In the case of Kircher v. Hunter (1929), 101 Cal. App. 548 [281 P. 1047], it was held that there is no privity of contract between an owner and a subcontractor and, therefore, the former could not maintain an action against the latter for damages consisting of the cost of certain reconstruction work occasioned by defective construction in the laying of tile in two bathrooms. See, also, Diggs v. Pacific Gas & Elec. Co. [103 Cal. App. 2d Supp. 926] (1922), 57 Cal. App. 57 [206 P. 765]. We find no other decisions in California involving the question.

If it could successfully be contended that a third party may recover the damages he has suffered by the negligent performance of a contract expressly made for his benefit, a question we do not decide, that proposition would not serve the plaintiff here because he has not alleged facts establishing any such contract.
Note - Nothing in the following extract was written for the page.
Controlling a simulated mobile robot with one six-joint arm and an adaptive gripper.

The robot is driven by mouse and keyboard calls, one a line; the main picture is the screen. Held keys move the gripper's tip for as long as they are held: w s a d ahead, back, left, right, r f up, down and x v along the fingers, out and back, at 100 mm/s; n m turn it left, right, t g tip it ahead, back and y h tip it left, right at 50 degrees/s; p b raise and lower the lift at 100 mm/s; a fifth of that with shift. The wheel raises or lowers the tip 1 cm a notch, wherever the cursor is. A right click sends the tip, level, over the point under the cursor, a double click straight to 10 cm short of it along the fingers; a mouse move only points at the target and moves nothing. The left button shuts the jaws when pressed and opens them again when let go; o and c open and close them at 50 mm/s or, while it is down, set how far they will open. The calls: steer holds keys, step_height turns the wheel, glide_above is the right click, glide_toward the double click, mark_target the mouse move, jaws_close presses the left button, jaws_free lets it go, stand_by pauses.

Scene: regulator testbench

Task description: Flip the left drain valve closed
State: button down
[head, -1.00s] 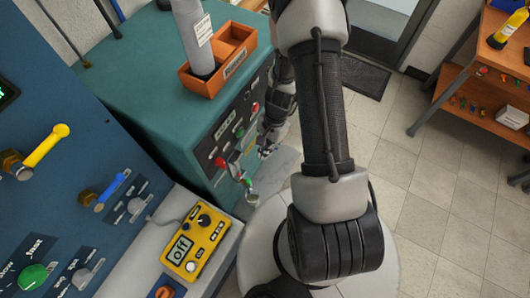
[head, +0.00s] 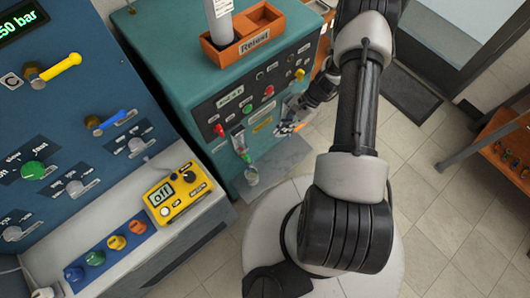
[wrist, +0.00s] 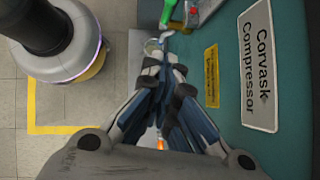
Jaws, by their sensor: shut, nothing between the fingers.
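The green teal compressor (head: 170,60) stands left of my arm. Low on its front, toward the left, is a valve with a green handle (head: 245,157) and a metal fitting below it (head: 251,177). The green handle is partly seen at the top edge of the wrist view (wrist: 170,12). I cannot tell its exact turn position. My gripper (head: 287,128) is beside the compressor front, to the right of the green handle. In the wrist view my gripper (wrist: 165,47) is shut and empty, its tips pointing toward the green handle, apparently just short of it.
A red handle (head: 219,130) is on the compressor front, above and left of the green one. An orange tray (head: 228,56) with a grey cylinder stands on top. A yellow meter (head: 175,192) lies on the bench at left. The tiled floor (head: 430,200) at right is clear.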

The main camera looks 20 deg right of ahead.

An added reason for sustaining the judgment is found in the special demurrer for uncertainty (VII(1)). The complaint failed to reveal any connection between plaintiff's agreement with Reliable to construct a sewer and "the real property at the corner of Ransom street and Washington Boulevard."

We conclude that the action of the trial court in sustaining the general demurrer to the third amended complaint was proper.

The judgment is affirmed.

Shaw, P. J., and Bishop, J., concurred.